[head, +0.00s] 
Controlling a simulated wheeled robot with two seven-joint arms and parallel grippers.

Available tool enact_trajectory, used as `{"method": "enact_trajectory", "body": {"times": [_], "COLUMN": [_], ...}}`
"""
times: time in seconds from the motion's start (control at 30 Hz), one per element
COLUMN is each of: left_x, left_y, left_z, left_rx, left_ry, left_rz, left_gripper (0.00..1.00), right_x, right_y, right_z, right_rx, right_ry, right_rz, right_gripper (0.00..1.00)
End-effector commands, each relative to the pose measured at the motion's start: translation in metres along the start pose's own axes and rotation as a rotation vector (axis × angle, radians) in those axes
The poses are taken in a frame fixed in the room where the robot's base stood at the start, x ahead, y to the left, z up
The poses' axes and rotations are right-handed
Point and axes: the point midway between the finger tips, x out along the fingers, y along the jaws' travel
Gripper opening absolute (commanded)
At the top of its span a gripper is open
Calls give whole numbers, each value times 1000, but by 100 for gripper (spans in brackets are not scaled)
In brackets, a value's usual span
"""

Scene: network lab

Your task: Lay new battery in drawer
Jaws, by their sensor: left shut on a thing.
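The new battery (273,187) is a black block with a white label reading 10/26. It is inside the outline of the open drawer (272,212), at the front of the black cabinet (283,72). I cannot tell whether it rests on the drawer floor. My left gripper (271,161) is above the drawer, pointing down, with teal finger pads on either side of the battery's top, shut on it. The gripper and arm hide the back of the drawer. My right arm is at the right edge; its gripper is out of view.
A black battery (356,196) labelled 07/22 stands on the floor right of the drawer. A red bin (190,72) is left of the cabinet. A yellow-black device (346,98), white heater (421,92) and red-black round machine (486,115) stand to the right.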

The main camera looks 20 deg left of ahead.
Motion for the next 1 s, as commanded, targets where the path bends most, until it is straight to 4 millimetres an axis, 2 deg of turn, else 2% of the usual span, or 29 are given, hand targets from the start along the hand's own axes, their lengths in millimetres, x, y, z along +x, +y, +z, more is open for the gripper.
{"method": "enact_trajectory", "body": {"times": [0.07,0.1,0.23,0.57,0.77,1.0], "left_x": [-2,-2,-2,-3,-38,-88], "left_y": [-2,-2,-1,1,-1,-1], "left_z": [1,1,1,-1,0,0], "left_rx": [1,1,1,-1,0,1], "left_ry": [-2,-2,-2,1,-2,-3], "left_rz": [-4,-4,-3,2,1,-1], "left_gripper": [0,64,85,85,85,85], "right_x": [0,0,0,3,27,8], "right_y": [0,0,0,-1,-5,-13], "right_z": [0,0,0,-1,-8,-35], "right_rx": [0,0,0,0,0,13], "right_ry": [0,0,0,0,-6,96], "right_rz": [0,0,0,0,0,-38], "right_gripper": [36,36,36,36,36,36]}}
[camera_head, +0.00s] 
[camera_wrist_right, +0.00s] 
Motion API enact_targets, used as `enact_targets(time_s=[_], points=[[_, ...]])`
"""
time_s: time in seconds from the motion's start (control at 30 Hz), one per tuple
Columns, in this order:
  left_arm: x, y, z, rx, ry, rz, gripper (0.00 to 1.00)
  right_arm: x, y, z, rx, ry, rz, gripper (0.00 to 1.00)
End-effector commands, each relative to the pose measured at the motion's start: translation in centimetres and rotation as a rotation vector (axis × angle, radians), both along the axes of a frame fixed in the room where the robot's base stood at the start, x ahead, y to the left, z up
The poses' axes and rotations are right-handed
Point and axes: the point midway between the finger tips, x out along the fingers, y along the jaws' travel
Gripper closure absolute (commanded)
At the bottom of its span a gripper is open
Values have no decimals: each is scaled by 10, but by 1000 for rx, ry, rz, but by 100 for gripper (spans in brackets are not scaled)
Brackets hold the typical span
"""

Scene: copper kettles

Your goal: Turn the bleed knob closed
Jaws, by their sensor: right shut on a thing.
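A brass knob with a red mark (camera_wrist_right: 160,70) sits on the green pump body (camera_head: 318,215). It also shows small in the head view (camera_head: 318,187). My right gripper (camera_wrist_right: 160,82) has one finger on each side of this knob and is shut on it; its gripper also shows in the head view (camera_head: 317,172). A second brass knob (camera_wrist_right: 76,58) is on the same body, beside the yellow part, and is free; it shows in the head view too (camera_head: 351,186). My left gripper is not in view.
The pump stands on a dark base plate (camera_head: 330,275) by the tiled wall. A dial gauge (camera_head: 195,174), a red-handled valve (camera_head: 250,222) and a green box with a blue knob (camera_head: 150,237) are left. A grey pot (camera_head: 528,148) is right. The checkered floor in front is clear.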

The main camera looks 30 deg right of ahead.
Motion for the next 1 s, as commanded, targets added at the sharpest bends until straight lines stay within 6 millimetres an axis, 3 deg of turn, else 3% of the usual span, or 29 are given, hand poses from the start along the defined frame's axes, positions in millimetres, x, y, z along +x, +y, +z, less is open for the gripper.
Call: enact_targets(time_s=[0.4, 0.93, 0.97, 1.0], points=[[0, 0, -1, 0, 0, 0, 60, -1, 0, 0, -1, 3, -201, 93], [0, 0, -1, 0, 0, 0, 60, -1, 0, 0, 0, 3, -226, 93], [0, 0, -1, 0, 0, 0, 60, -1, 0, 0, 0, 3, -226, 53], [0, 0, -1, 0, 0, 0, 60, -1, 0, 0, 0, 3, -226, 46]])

Work to do
Each line above must be printed exactly as it appears.

Complete answer
[head, +0.00s] 
Controlling a simulated wheeled robot with two seven-joint arms and parallel grippers.

Available tool enact_trajectory, used as `{"method": "enact_trajectory", "body": {"times": [_], "COLUMN": [_], ...}}`
"""
times: time in seconds from the motion's start (control at 30 Hz), one per element
COLUMN is each of: left_x, left_y, left_z, left_rx, left_ry, left_rz, left_gripper (0.00..1.00), right_x, right_y, right_z, right_rx, right_ry, right_rz, right_gripper (0.00..1.00)
End-effector commands, each relative to the pose measured at the motion's start: translation in metres along the start pose's own axes and rotation as a rotation vector (axis × angle, radians) in those axes
The poses are taken in a frame fixed in the room where the robot's base stood at the start, x ahead, y to the left, z up
The poses' axes and rotations are right-handed
Point and axes: the point midway between the finger tips, x out along the fingers, y along the jaws' travel
Gripper opening absolute (commanded)
At the top of its span a gripper is open
Calls give whole numbers, each value times 1000, but by 100 for gripper (spans in brackets are not scaled)
In brackets, a value's usual span
"""

Scene: network lab

Your task: Lay new battery in drawer
Jaws, by their sensor: left shut on a thing.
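The new battery (273,187) is a black block with a white label reading 10/26. It is inside the outline of the open drawer (272,212), at the front of the black cabinet (283,72). I cannot tell whether it rests on the drawer floor. My left gripper (271,161) is above the drawer, pointing down, with teal finger pads on either side of the battery's top, shut on it. The gripper and arm hide the back of the drawer. My right arm is at the right edge; its gripper is out of view.
A black battery (356,196) labelled 07/22 stands on the floor right of the drawer. A red bin (190,72) is left of the cabinet. A yellow-black device (346,98), white heater (421,92) and red-black round machine (486,115) stand to the right.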

The main camera looks 20 deg left of ahead.
Motion for the next 1 s, as commanded, targets where the path bends most, until it is straight to 4 millimetres an axis, 2 deg of turn, else 2% of the usual span, or 29 are given, hand targets from the start along the hand's own axes, their lengths in millimetres, x, y, z along +x, +y, +z, more is open for the gripper.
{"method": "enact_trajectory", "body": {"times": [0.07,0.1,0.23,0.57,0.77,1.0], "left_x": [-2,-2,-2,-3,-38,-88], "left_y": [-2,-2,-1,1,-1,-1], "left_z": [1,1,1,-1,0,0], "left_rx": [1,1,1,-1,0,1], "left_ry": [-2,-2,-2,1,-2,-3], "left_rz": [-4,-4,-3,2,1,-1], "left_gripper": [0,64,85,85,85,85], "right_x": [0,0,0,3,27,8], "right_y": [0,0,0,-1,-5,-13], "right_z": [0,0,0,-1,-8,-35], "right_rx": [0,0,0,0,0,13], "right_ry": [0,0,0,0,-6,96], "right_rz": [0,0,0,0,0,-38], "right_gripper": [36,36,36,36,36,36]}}
[camera_head, +0.00s] 
[camera_wrist_right, +0.00s] 
Motion API enact_targets, used as `enact_targets(time_s=[_], points=[[_, ...]])`
"""
time_s: time in seconds from the motion's start (control at 30 Hz), one per tuple
Columns, in this order:
  left_arm: x, y, z, rx, ry, rz, gripper (0.00 to 1.00)
  right_arm: x, y, z, rx, ry, rz, gripper (0.00 to 1.00)
End-effector commands, each relative to the pose measured at the motion's start: translation in centimetres and rotation as a rotation vector (axis × angle, radians), both along the axes of a frame fixed in the room where the robot's base stood at the start, x ahead, y to the left, z up
The poses' axes and rotations are right-handed
Point and axes: the point midway between the finger tips, x out along the fingers, y along the jaws' travel
Gripper closure absolute (commanded)
At the bottom of its span a gripper is open
Values have no decimals: each is scaled by 10, but by 1000 for rx, ry, rz, but by 100 for gripper (spans in brackets are not scaled)
Brackets hold the typical span
"""

Scene: copper kettles

Your goal: Turn the bleed knob closed
Jaws, by their sensor: right shut on a thing.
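A brass knob with a red mark (camera_wrist_right: 160,70) sits on the green pump body (camera_head: 318,215). It also shows small in the head view (camera_head: 318,187). My right gripper (camera_wrist_right: 160,82) has one finger on each side of this knob and is shut on it; its gripper also shows in the head view (camera_head: 317,172). A second brass knob (camera_wrist_right: 76,58) is on the same body, beside the yellow part, and is free; it shows in the head view too (camera_head: 351,186). My left gripper is not in view.
The pump stands on a dark base plate (camera_head: 330,275) by the tiled wall. A dial gauge (camera_head: 195,174), a red-handled valve (camera_head: 250,222) and a green box with a blue knob (camera_head: 150,237) are left. A grey pot (camera_head: 528,148) is right. The checkered floor in front is clear.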

The main camera looks 30 deg right of ahead.
Motion for the next 1 s, as commanded, targets added at the sharpest bends until straight lines stay within 6 millimetres an axis, 3 deg of turn, else 3% of the usual span, or 29 are given, hand poses from the start along the defined frame's axes, positions in millimetres, x, y, z along +x, +y, +z, less is open for the gripper.
Call: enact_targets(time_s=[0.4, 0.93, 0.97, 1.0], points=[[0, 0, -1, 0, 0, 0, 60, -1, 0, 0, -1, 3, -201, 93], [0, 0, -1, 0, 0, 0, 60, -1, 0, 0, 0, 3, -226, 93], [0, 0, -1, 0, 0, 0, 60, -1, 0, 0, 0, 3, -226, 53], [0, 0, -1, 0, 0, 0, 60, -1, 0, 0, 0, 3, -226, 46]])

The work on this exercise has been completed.